Oleh: Theresia Sri Endras Iswarini

http://mariapandu.files.wordpress.com/2011/02/peranganda200410-1.jpg
 Hari ini keponakan saya lahir.  Semua bahagia. Sebagaimana biasa, lahirnya anggota keluarga baru membawa aura kegembiraan tersendiri meski tugas dan tanggungjawab orangtua bertambah. Bangun tengah malam, mengganti popok jika pipis, memberi minum jika haus atau sekedar menidurkannya jika tiba-tiba si kecil bangun. Semua dilakukan dengan kesadaran bahwa ini adalah sebuah tanggungjawab atas apa yang telah dipilih. Menjadi orangtua. Tentu saja tugas menjadi orangtua tidak hanya tugas ibu melainkan juga sang ayah. Itu sebabnya jauh hari saya sudah mengatakan pada adik saya untuk berbagi tugas domestik karena sulit bagi sang ibu untuk melakukannya sendiri karena pada saat yang sama dia juga harus mendapatkan istirahat yang cukup mengingat tugas reproduksi yang tidak mudah. Sang ibu harus menyusui dan demi mendapatkan susu yang sehat dan berlimpah maka sang ibu harus mendapatkan istirahat yang cukup, relaks dan gizi yang cukup. 
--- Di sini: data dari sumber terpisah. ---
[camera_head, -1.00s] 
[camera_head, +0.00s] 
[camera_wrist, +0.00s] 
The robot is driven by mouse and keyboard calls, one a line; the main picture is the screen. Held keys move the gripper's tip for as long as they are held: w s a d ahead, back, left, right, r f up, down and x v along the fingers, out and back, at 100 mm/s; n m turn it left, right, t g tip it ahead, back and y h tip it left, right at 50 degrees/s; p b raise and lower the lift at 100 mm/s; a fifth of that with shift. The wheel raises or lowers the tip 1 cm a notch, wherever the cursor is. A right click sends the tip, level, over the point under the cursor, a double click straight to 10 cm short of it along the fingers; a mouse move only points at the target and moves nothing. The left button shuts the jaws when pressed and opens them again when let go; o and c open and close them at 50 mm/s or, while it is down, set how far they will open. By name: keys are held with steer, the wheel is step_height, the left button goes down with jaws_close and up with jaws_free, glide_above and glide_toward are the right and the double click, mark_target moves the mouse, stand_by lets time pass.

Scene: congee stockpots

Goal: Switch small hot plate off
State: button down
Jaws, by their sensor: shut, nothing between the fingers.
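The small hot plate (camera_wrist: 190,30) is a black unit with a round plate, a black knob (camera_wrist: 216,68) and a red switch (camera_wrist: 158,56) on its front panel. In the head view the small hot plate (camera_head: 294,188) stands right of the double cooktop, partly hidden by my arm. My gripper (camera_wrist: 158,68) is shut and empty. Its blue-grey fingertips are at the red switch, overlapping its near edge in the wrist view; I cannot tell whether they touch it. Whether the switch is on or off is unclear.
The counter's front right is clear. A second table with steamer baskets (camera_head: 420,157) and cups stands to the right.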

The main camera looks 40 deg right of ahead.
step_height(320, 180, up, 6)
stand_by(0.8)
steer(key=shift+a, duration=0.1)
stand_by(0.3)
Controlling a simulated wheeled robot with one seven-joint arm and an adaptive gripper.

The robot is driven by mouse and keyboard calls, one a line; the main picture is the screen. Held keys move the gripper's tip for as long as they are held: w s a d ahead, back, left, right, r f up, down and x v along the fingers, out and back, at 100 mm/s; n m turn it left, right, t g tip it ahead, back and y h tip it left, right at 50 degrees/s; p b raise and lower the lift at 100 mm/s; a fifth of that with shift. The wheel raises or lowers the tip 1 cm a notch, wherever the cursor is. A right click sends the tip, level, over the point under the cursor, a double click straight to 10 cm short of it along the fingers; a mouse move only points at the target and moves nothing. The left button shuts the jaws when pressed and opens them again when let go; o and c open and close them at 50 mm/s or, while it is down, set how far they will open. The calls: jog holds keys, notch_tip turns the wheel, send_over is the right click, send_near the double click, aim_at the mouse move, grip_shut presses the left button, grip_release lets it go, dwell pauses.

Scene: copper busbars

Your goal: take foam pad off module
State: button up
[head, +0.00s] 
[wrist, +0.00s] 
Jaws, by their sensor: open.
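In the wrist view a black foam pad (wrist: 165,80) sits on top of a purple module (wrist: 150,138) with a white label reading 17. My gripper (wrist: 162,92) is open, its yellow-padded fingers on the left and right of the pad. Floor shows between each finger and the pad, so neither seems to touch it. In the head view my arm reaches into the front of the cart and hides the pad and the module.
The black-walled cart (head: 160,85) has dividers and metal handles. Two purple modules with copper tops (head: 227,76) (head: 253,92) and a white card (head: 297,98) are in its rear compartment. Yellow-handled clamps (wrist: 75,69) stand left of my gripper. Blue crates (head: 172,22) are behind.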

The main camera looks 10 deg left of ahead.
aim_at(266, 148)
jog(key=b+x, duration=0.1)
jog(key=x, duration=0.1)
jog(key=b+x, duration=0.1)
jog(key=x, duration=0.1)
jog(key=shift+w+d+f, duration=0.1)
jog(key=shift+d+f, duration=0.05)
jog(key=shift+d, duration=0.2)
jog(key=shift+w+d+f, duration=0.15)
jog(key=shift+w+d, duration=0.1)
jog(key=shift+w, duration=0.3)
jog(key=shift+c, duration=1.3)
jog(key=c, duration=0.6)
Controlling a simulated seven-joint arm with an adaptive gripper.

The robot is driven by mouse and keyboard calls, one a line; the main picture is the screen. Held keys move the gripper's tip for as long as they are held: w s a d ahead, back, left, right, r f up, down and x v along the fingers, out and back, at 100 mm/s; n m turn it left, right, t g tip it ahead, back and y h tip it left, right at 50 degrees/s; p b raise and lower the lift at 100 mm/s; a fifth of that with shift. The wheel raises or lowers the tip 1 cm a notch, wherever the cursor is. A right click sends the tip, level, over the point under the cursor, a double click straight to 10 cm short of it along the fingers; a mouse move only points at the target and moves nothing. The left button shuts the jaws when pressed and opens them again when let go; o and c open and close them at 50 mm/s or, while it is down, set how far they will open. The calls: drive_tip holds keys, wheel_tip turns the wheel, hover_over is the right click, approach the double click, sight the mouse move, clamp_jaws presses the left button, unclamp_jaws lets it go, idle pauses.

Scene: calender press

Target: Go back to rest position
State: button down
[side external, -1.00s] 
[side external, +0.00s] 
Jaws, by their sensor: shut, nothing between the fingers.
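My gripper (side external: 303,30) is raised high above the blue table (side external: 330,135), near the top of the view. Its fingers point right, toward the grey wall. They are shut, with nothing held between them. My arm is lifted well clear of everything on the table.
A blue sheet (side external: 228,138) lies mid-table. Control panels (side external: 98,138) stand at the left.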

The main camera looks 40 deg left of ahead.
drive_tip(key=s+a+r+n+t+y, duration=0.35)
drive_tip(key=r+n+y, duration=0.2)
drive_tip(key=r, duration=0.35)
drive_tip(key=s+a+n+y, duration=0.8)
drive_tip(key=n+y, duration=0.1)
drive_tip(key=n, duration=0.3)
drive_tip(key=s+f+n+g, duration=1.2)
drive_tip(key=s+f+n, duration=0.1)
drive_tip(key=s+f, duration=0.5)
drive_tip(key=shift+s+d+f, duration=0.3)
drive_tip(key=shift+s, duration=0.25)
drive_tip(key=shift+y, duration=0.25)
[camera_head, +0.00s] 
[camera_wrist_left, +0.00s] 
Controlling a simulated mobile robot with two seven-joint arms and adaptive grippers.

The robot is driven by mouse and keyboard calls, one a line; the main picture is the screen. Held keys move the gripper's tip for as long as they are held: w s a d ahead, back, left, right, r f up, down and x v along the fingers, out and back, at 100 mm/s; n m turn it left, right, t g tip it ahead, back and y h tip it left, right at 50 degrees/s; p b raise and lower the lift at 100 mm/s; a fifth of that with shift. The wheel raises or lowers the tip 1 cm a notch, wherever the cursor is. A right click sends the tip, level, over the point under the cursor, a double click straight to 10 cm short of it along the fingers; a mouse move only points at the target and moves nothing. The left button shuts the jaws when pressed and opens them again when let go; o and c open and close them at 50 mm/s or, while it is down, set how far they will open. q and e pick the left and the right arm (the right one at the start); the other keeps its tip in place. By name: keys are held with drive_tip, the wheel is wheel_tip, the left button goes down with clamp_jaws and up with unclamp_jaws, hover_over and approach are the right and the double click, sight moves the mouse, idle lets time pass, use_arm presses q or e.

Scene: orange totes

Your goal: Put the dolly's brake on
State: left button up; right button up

Lalu setelah beberapa waktu, perempuan akan kembali bekerja di luar rumah untuk mencukupi kebutuhan hidup. Meski mungkin penghasilannya tidaklah besar, perempuan merasa tetap harus bertanggungjawab secara ekonomi. Pergi pagi, pulang malam adalah hal biasa dilakukan oleh perempuan dengan syarat bahwa perempuan tetap harus menyiapkan seluruh keperluan keluarga sebelum berangkat kerja dan menyiapkan makan malam jika pulang.  Sungguh, memiliki peran ganda, menjadi ibu dan pekerja bukanlah perkara mudah di tengah tuntutan ekonomi dan sosial yang semakin tinggi terhadap keluarga saat ini, apalagi jika tidak mendapatkan dukungan dari pasangannya.  Meski demikian, peran ganda tersebut bukanlah hal yang asing dilakukan bahkan dalam sejarahnya negara telah melegitimasi peran tersebut dalam konsep ‘ibu-isme’ yang mana perempuan ideal dilabelkan sebagai perempuan yang mampu bekerja baik di rumah maupun di luar rumah, menjadi ibu dan mengurus seluruh keluarga dan pada saat yang sama harus patuh dan tunduk pada suami. Itu sebabnya jika perempuan bergaji lebih tinggi dari suaminya maka suami akan merasa ‘terintimidasi’ karena bagaimanapun penghasilan istri hanyalah penghasilan tambahan.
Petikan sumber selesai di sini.